__Task to complete__. Locate the line that contains "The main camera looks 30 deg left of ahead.". Print it and each following line through the end of the listing, verbatim, and nothing more.

● ● ● ● ● ● ●

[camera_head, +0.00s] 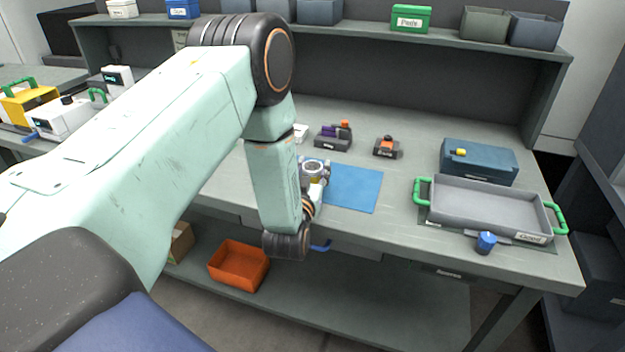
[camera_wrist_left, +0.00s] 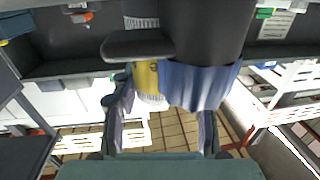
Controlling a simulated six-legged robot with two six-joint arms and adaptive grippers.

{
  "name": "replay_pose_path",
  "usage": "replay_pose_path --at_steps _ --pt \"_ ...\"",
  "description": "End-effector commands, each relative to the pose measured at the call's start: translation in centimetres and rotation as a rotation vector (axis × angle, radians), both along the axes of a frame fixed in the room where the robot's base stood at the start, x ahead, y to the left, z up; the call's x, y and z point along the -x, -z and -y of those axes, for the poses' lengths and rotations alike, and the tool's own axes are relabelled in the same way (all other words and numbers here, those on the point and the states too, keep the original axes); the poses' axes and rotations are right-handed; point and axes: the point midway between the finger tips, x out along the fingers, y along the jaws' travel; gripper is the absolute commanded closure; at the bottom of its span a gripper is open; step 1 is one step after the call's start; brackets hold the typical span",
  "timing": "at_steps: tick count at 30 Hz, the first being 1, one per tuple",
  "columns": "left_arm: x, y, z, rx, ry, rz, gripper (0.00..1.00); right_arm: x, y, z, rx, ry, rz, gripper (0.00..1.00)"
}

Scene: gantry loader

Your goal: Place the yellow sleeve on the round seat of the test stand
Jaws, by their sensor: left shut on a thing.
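My left arm reaches over the bench, and its wrist hangs at the near edge of the blue mat (camera_head: 355,188). My left gripper (camera_head: 318,186) is mostly hidden behind the wrist. In the left wrist view its two fingers flank a yellow sleeve (camera_wrist_left: 147,78), which shows partly behind a dark part; the gripper (camera_wrist_left: 163,98) is shut on it. A blue ribbed part (camera_wrist_left: 200,84) sits beside the sleeve, under a large dark cylinder. A round pale ring (camera_head: 313,167), perhaps the test stand's seat, shows just past the wrist; I cannot tell whether the sleeve touches it. My right gripper is not in view.
A grey tray (camera_head: 490,203) with green handles stands at the right, with a blue box (camera_head: 480,158) behind it and a blue knob (camera_head: 486,243) in front. Small dark holders (camera_head: 387,147) stand behind the mat. An orange bin (camera_head: 238,266) is on the lower shelf.

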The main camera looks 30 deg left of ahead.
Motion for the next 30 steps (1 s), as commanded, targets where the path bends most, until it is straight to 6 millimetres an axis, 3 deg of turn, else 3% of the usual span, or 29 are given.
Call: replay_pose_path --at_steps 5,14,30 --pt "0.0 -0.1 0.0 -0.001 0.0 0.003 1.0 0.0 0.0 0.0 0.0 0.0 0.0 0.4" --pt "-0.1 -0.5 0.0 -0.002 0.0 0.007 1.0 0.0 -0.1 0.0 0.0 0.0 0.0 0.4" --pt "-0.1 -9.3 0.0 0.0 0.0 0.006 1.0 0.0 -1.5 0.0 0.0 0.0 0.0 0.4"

● ● ● ● ● ● ●

__Correct result__.
The main camera looks 30 deg left of ahead.
Motion for the next 30 steps (1 s), as commanded, targets where the path bends most, until it is straight to 6 millimetres an axis, 3 deg of turn, else 3% of the usual span, or 29 are given.
Call: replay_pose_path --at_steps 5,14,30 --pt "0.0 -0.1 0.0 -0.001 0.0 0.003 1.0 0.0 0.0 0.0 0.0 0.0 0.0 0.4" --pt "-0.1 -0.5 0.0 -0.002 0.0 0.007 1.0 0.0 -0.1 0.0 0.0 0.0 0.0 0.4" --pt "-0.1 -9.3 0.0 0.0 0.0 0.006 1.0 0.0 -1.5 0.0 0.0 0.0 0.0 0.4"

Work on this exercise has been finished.